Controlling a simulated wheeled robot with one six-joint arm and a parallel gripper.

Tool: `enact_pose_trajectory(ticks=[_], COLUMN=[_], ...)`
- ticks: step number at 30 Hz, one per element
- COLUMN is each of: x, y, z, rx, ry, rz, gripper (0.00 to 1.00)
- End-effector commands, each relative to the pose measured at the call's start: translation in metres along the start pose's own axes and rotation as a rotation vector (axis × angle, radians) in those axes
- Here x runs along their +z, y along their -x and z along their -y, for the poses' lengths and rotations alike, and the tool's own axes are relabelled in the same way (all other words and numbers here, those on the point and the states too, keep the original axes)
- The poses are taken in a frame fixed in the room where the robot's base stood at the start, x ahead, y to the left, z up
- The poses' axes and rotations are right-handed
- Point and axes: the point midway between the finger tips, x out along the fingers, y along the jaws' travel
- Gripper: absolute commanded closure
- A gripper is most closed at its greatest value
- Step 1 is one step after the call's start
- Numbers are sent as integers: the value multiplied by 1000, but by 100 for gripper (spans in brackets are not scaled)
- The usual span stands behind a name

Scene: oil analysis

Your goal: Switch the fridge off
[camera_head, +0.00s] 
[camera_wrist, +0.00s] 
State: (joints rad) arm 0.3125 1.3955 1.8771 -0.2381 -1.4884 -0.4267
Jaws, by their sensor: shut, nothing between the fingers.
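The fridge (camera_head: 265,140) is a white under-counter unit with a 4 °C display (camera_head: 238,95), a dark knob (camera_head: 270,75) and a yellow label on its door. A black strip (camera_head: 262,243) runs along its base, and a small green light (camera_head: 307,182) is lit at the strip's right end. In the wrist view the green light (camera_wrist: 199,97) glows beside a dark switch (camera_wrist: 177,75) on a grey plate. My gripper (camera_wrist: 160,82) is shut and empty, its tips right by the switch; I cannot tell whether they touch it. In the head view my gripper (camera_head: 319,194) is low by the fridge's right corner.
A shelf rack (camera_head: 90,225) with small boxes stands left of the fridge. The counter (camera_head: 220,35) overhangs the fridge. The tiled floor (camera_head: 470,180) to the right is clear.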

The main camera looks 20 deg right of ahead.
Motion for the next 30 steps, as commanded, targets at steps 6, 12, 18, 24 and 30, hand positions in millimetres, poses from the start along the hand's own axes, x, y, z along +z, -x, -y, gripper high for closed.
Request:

###

REQUIREMENT:
Reproduce the material above exactly; please quote every line of it.

PROBLEM SOLUTION:
Controlling a simulated wheeled robot with one six-joint arm and a parallel gripper.

Tool: `enact_pose_trajectory(ticks=[_], COLUMN=[_], ...)`
- ticks: step number at 30 Hz, one per element
- COLUMN is each of: x, y, z, rx, ry, rz, gripper (0.00 to 1.00)
- End-effector commands, each relative to the pose measured at the call's start: translation in metres along the start pose's own axes and rotation as a rotation vector (axis × angle, radians) in those axes
- Here x runs along their +z, y along their -x and z along their -y, for the poses' lengths and rotations alike, and the tool's own axes are relabelled in the same way (all other words and numbers here, those on the point and the states too, keep the original axes)
- The poses are taken in a frame fixed in the room where the robot's base stood at the start, x ahead, y to the left, z up
- The poses' axes and rotations are right-handed
- Point and axes: the point midway between the finger tips, x out along the fingers, y along the jaws' travel
- Gripper: absolute commanded closure
- A gripper is most closed at its greatest value
- Step 1 is one step after the call's start
- Numbers are sent as integers: the value multiplied by 1000, but by 100 for gripper (spans in brackets are not scaled)
- The usual span stands behind a name

Scene: oil analysis

Your goal: Switch the fridge off
[camera_head, +0.00s] 
[camera_wrist, +0.00s] 
State: (joints rad) arm 0.3125 1.3955 1.8771 -0.2381 -1.4884 -0.4267
Jaws, by their sensor: shut, nothing between the fingers.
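The fridge (camera_head: 265,140) is a white under-counter unit with a 4 °C display (camera_head: 238,95), a dark knob (camera_head: 270,75) and a yellow label on its door. A black strip (camera_head: 262,243) runs along its base, and a small green light (camera_head: 307,182) is lit at the strip's right end. In the wrist view the green light (camera_wrist: 199,97) glows beside a dark switch (camera_wrist: 177,75) on a grey plate. My gripper (camera_wrist: 160,82) is shut and empty, its tips right by the switch; I cannot tell whether they touch it. In the head view my gripper (camera_head: 319,194) is low by the fridge's right corner.
A shelf rack (camera_head: 90,225) with small boxes stands left of the fridge. The counter (camera_head: 220,35) overhangs the fridge. The tiled floor (camera_head: 470,180) to the right is clear.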

The main camera looks 20 deg right of ahead.
Motion for the next 30 steps, as commanded, targets at steps 6, 12, 18, 24 and 30, hand positions in millimetres, poses from the start along the hand's own axes, x, y, z along +z, -x, -y, gripper high for closed.
Request:

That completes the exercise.